The leadership of Lango Cooperative Union is struggling to repossess its prime assets that were lost to private individuals.

Formed in 1952 to promote cotton growing in the greater Lango sub-region, it collapsed in the 1980s due to fluctuation of cotton prices and defaulting on loans taken from microfinance institutions by the Union’s then Board of directors

The government, a few years ago, offered to compensate the Union for the losses, and records at the Ministry of Finance indicate that at the beginning of this financial year, the government paid out Shs 2 bn under Lango War Claimants, out of a total debt of Shs 17 bn it owes the union.

However, Maxwell Akora, the Lango Cooperative Union Vice Chairperson, who doubles as Maruzi County MP, says that while the Union needs to recover all its assets in order to expand its projects, some people occupying the properties are reluctant to return them to the Union.

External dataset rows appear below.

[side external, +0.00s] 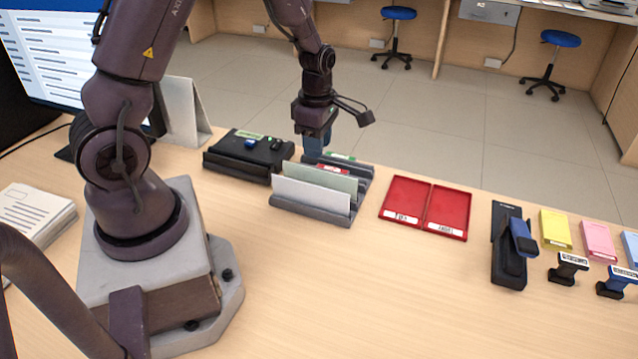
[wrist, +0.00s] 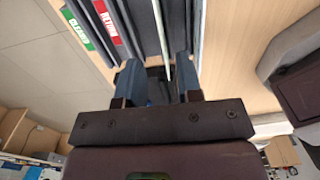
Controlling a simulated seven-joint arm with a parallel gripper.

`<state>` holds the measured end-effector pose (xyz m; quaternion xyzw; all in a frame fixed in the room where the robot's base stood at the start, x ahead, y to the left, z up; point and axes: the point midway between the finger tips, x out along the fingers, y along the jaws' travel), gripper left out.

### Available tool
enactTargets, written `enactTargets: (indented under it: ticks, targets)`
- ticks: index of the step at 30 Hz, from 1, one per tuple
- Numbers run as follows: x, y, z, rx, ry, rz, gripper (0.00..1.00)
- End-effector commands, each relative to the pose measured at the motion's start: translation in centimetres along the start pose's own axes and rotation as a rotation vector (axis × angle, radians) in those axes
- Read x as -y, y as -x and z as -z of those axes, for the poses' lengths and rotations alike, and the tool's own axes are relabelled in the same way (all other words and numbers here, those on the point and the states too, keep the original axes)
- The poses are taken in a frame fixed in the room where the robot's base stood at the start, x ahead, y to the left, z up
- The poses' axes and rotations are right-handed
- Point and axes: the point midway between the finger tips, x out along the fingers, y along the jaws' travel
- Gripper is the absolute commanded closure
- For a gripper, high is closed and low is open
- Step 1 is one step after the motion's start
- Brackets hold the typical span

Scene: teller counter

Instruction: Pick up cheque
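A pale green upright sheet (side external: 322,183), which looks like the cheque, stands in a grey slotted rack (side external: 312,211) behind a white upright sheet (side external: 309,197). I cannot read any print on either. My gripper (side external: 317,150) points down over the back part of the rack. In the wrist view its two blue fingers (wrist: 155,75) are apart. A thin pale sheet edge (wrist: 162,35) runs down to the gap between them. I cannot tell whether that edge lies between the fingertips or below them. Nothing is visibly gripped.
The rack carries a red RETURN label (wrist: 106,21) and a green CLEARED label (wrist: 79,29). Red trays (side external: 423,232) and a stapler-like black tool (side external: 509,249) lie to the right. The front counter is clear.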

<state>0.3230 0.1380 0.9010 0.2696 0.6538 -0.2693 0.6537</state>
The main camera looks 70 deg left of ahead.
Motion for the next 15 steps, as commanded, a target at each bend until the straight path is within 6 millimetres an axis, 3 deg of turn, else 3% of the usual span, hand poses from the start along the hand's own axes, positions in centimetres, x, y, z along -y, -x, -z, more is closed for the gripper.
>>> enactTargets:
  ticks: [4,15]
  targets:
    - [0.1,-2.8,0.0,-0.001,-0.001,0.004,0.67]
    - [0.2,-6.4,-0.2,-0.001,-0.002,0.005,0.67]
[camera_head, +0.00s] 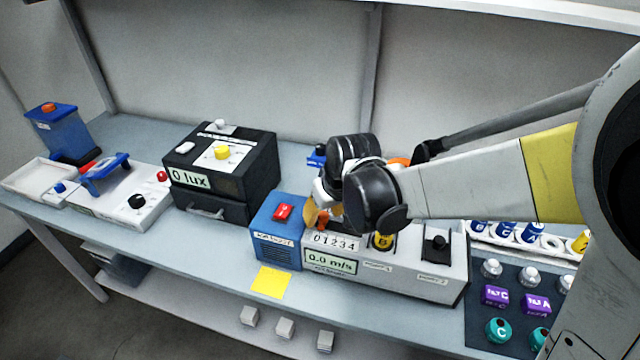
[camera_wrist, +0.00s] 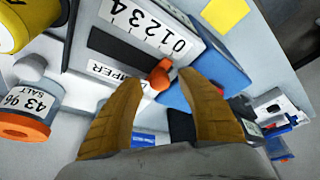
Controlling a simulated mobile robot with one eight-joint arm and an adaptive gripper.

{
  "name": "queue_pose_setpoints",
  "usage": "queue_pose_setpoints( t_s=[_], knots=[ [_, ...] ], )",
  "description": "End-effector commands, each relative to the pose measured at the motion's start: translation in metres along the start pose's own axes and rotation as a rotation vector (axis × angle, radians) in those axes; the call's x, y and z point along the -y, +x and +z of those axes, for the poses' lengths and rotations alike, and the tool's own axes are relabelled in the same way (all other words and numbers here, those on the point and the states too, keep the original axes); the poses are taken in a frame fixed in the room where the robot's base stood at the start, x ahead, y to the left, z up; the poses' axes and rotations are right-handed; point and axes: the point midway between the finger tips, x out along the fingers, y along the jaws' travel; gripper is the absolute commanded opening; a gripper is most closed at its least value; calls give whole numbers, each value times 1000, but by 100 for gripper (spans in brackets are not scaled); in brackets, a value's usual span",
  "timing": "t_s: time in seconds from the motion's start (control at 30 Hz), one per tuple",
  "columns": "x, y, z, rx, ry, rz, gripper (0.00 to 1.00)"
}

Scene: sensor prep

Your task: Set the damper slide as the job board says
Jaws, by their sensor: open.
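The damper slide's orange knob (camera_wrist: 160,76) shows in the wrist view, at the 0 end of a dark slot (camera_wrist: 118,52) beside a scale (camera_wrist: 150,25) marked 0 to 4. A DAMPER label lies along the slot. My gripper (camera_wrist: 155,87) is open, its two tan fingertips apart on either side of the knob; I cannot tell whether they touch it. In the head view my gripper (camera_head: 322,212) is over the back of the grey wind unit (camera_head: 420,284), whose display (camera_head: 330,261) reads 0.0 m/s. No job board is readable.
A blue box with a red switch (camera_head: 283,212) adjoins the unit's left. A salt bottle (camera_wrist: 30,113) is near my left finger. A black lux box (camera_head: 222,165) stands further left. A yellow note (camera_head: 271,281) lies in front.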

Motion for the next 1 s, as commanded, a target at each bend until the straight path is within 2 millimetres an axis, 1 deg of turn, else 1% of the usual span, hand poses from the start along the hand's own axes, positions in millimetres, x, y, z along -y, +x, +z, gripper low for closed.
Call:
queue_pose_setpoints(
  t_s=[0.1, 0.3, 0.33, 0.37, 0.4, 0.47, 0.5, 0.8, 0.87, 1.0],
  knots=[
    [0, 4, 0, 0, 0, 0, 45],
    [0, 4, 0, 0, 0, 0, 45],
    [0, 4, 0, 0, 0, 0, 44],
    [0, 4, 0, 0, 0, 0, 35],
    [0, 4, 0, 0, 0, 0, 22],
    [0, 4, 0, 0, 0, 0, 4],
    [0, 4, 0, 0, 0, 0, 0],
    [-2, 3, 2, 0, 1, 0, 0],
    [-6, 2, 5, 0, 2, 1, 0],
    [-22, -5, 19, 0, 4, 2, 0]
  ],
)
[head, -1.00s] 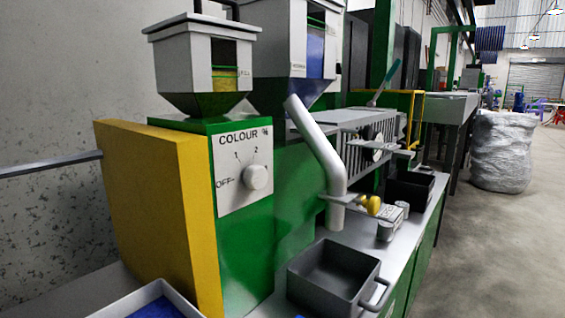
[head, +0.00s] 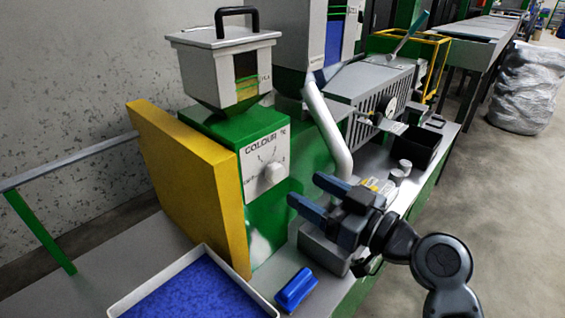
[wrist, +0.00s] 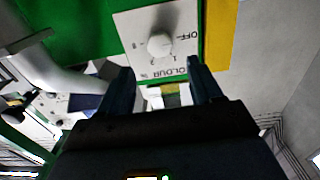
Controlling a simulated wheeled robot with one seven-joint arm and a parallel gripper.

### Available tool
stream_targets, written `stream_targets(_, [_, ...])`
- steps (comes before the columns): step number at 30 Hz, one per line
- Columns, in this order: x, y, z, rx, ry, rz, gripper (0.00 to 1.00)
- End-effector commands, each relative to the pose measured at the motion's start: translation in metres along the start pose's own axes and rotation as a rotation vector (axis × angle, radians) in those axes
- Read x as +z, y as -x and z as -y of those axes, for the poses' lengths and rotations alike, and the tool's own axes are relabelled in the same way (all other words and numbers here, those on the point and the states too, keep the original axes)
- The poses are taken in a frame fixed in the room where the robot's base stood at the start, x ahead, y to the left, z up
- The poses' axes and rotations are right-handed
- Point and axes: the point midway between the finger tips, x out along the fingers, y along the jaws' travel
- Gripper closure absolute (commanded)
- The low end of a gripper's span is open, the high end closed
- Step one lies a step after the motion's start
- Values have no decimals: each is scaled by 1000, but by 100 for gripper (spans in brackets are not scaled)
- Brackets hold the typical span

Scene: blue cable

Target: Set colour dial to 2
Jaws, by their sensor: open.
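The colour dial (head: 274,172) is a round white knob on a pale panel (head: 255,160) marked COLOUR %, on the front of a green machine housing. In the head view its pointer is too small to read. In the wrist view the dial (wrist: 160,45) appears upside down, with OFF and number marks around it. My gripper (head: 312,192) is open and empty, to the right of and below the dial in the head view, apart from it. In the wrist view my gripper's two fingers (wrist: 157,80) reach toward the panel, with the dial beyond the tips.
A yellow panel (head: 190,185) stands left of the dial. A bent grey pipe (head: 328,125) and a grey bin (head: 322,250) are close to my arm. A white tray of blue pellets (head: 133,302) and a blue scoop-like object (head: 296,290) lie in front.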

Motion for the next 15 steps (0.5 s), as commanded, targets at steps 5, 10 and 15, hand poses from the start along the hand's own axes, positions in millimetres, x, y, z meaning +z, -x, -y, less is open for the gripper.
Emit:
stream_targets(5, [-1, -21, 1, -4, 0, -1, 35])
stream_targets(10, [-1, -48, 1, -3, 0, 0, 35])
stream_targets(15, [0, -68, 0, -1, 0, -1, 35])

“We have secured our land assets located in Angayiki Village in Chawente Sub County, Kwania. The land, measuring about 1,165 hectares, is equivalent to 9 square kilometers. It had been previously claimed by the Microfinance Support Centre for sale to recover a debt of Shs 1.46 billion,” he said, adding:

“We have now found means of settling that debt and so we have secured the land. We are waiting to take possession from the court bailiff who has been evicting people from the land,” he said.

Some of the Union’s properties still in private hands include three separate pieces of land and one big plot under rehabilitation, an Administration block, and stores at plot 16, Station road in Lira City, among others.

Akora says while some of these assets were sold off by commercial banks that had attached them as after the Union failed to pay back loans, some were taken over by unscrupulous people occupying them as encroachers.

According to Akora, the Union is in the process of reassembling its maize and soya bean processing plants and factories, which would require it to own sufficient land, preferably in locations they formerly occupied.

Agnes Abote, a member of Akia Primary Society is happy with the move to repossess the Union’s assets and hopes it can help settle the rampant cases of land conflicts involving different primary societies.

“The Union’s leadership should be transparent and accountable. The Union’s record ended on a twist, but now that it has started recovering its assets, I believe this will benefit the primary societies as well as the farmers at the grassroots,” Abote said in an interview.

Tom Odoc, a farmer and resident of Acaba Sub County in Oyam district, advised the Union leadership to sell or lease out its land to investors as a potential source of revenue.

“The Angayiki land had been redundant for too long,” he argued. “The Union’s leadership should auction the land to an investor in order to get the money that may be divided to the different primary societies, facilitate the Union’s activities, or be loaned out to farmers.”